I won a mini bottle of the vintage stuff, and expecting something bright, green and fresh, I put it on only to turn my nose at its oily, dusty rootiness. Back to the pile of perfumes for later inspection. Something's off, I thought. There's galbanum in this — why isn't it tooting its horn? Unlike Vent Vert, whose galbanum was flanked by an entire orchestra of notes to make it sing, Chanel No. 19 lurks quietly in dark woods.
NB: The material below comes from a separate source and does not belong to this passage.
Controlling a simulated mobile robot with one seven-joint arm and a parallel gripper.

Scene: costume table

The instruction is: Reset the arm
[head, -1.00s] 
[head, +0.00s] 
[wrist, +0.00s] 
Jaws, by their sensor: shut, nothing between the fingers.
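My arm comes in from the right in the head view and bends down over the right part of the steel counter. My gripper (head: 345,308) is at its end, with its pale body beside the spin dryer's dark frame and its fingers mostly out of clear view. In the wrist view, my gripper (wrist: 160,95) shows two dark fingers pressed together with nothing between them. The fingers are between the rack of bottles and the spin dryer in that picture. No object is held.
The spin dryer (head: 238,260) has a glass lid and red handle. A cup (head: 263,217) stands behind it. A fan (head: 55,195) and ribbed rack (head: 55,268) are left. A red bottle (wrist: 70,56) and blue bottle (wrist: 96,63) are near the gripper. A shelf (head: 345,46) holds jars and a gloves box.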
Top notes: galbanum, neroli, bergamot
Heart notes: jasmine, rose, lily of the valley, iris
Base notes: vetiver, sandalwood, leather, musk
Woody, oily, and vegetal, with muted florals and a hint of fresh cut leaves and watery cucumber, Chanel No. 19's song sounds like piano notes played with the damper pedal down. This is a perfume that manages to seem both light and dark at the same time, like the moss, damp leaves, and mushrooms on a forest floor shaded by a canopy of trees. It is luxuriant, but not dazzling or bright, like semi-precious stones before they're polished, when their opacity hints at their rawness.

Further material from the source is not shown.